Updated: Oct 19, 2018
In our previous tea blogs, we talked extensively about some advanced Gaiwan techniques. After discussing “sitting the cup” and “suffocative steeping”, we finally come to the closing topic of this series: “root saving”.
Root saving (Chinese: 留根, pronounced: Liú Gēn) is to keep some water in the tea pot/glass when you serve tea. The purpose of root saving is to maintain the continuity of a tea so that its flavor does not fade away soon. The usual root saving has a very simple and straightforward purpose: to make a tea taste better.
“Wait a minute!” you might ask, “didn’t you say do not leave a single drop in Gaiwan when pouring out tea?” Yes, I say that a lot. That’s why we need to first explain why root saving isn’t a Gaiwan technique. When using a Gaiwan, the last couple drops in Gaiwan are the essence of a tea. If you don’t pour it out, your tea would often taste numb and light. Also, keep leaves steeped in a Gaiwan would make your next infusion taste bitter and dry. Root saving is only used for teas that are characterized as “steeped tea” (Chinese: 浸泡茶, pronounced: Jìn Pào Chá) such as green tea and white tea. Green tea and white tea can be steeped in larger cups or pots; thus, all rules applied to Gaiwan use don’t necessarily apply to green tea and white tea.

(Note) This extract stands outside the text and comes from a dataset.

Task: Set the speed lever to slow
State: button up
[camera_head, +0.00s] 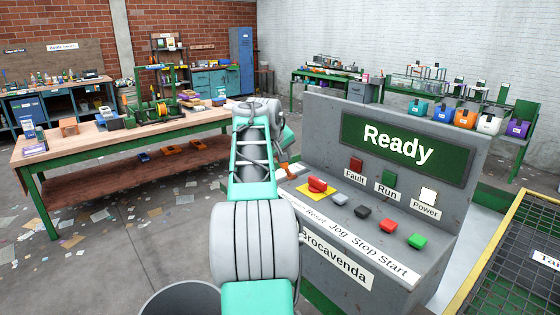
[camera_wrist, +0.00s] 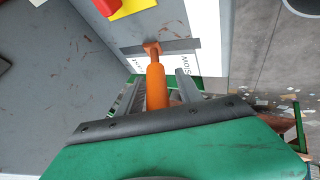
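The speed lever (camera_wrist: 157,86) is an orange handle with its foot in a dark slot (camera_wrist: 180,45) on the grey console in the wrist view. Its foot is near the middle of the visible slot. A white label (camera_wrist: 187,64) beside it reads "Slow" on its right part; the text at its left is mostly hidden. My gripper (camera_wrist: 158,90) has one grey finger on each side of the handle, with narrow gaps visible, so it appears open around it. In the head view my arm hides most of the gripper and lever.
The grey console (camera_head: 350,235) has a screen (camera_head: 400,148) reading "Ready". A red knob on a yellow plate (camera_head: 317,186) sits close to the lever, with several push buttons to its right. A long workbench (camera_head: 100,152) stands at left. A yellow-edged mesh guard (camera_head: 510,240) is at right.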

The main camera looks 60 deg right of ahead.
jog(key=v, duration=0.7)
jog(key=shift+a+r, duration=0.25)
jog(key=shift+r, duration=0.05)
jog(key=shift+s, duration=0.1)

Root saving is often employed in two situation: brewing aged white tea and steeping white/green tea in a tall glass.
Brewing aged white tea is different from making the same tea with a Gaiwan. A typical Gaiwan holds about 100ml to 300ml of water, and a brewing pot can easily hold more than 500ml of water. When brewing aged white tea, a heat source is applied to the brewing pot. The temperature in the brewing pot is always constant while the temperature in the Gaiwan drops down gradually.
When brewing aged white tea, we always suggest our customers to not pour everything out of the pot and keep the bottom 1/5 tea soup for the next round. By saving the “root”, we can assure the constant mellow and thick flavor of an aged white tea without any dramatic changes in the taste. If we pour all tea soup out of the brewing pot, there would be a significant decline in the thickness of the taste for the next few rounds.
When steeping green tea with a tall glass, you usually drink directly from the glass. Root saving here means that when you drink from your glass, don’t finish everything in one go. Keep some water in the bottom part of the glass with tea leaves before you add more water. This is a common practice for most unfermented or lightly fermented tea such as all green tea and most white tea (silver needle, white peony and so on).
At the end of this blog, we’d like to address that all these “techniques” (sitting the cup, suffocative steeping, root saving) are only useful for certain purposes introduced in our blogs. There’s no guarantee that your tea will taste better by using these techniques without plenty practices and experiments.